• **JOB**:
Your answer should consist solely of the lines from the one with "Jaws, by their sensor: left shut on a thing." through the one with "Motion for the", copied exactly, endpoints included.

• **RECORDED DATA**:
— Begin —
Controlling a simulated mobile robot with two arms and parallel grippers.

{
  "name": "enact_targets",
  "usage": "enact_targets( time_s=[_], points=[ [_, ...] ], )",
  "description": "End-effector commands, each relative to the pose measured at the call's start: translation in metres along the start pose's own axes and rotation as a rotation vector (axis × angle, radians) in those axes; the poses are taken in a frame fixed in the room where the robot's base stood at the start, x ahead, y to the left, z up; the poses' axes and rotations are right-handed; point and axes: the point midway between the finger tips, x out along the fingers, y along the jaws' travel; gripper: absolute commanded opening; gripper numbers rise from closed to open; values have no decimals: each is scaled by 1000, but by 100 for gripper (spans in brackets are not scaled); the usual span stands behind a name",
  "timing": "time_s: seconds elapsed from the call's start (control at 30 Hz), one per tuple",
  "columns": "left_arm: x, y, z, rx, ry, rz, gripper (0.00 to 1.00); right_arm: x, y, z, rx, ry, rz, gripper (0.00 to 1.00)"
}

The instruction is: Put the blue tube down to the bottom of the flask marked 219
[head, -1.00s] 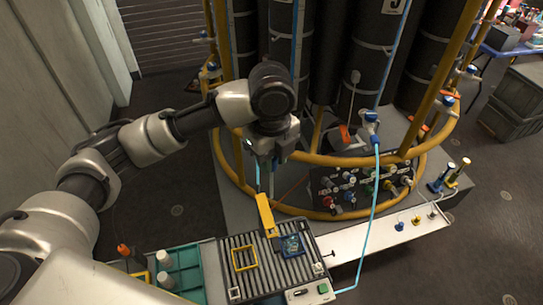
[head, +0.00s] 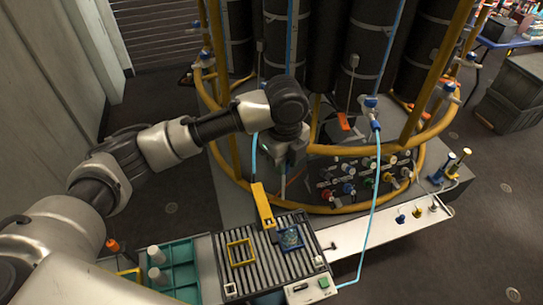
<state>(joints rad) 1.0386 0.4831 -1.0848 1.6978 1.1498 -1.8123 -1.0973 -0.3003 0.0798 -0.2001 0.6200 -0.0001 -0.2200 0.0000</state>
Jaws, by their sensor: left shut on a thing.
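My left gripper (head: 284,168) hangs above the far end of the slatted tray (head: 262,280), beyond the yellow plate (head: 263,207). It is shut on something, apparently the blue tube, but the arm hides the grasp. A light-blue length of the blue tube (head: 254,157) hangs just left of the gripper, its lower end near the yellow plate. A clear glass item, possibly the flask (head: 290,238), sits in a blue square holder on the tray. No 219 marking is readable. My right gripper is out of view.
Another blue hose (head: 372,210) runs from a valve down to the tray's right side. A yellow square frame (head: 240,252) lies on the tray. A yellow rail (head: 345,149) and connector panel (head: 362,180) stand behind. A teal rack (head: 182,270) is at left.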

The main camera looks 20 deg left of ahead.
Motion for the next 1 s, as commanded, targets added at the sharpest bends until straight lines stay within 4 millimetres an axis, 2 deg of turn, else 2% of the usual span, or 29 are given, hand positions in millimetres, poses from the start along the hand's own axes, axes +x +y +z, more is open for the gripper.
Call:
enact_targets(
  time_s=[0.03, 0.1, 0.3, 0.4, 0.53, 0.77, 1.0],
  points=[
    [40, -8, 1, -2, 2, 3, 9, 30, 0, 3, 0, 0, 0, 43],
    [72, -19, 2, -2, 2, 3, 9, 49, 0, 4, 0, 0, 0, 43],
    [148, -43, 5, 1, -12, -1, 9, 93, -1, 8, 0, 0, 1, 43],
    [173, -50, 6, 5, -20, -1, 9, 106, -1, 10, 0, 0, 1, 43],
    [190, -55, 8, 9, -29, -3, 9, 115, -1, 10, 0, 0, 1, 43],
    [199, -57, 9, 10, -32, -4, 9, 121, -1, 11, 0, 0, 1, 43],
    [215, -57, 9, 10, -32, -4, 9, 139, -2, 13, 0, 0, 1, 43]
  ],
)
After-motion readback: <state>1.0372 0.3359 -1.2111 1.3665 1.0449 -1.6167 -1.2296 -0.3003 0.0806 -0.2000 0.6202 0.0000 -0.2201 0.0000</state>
— End —
• **FULL SOLUTION**:
Jaws, by their sensor: left shut on a thing.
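My left gripper (head: 284,168) hangs above the far end of the slatted tray (head: 262,280), beyond the yellow plate (head: 263,207). It is shut on something, apparently the blue tube, but the arm hides the grasp. A light-blue length of the blue tube (head: 254,157) hangs just left of the gripper, its lower end near the yellow plate. A clear glass item, possibly the flask (head: 290,238), sits in a blue square holder on the tray. No 219 marking is readable. My right gripper is out of view.
Another blue hose (head: 372,210) runs from a valve down to the tray's right side. A yellow square frame (head: 240,252) lies on the tray. A yellow rail (head: 345,149) and connector panel (head: 362,180) stand behind. A teal rack (head: 182,270) is at left.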

The main camera looks 20 deg left of ahead.
Motion for the next 1 s, as commanded, targets added at the sharpest bends until straight lines stay within 4 millimetres an axis, 2 deg of turn, else 2% of the usual span, or 29 are given, hand positions in millimetres, poses from the start along the hand's own axes, axes +x +y +z, more is open for the gripper.

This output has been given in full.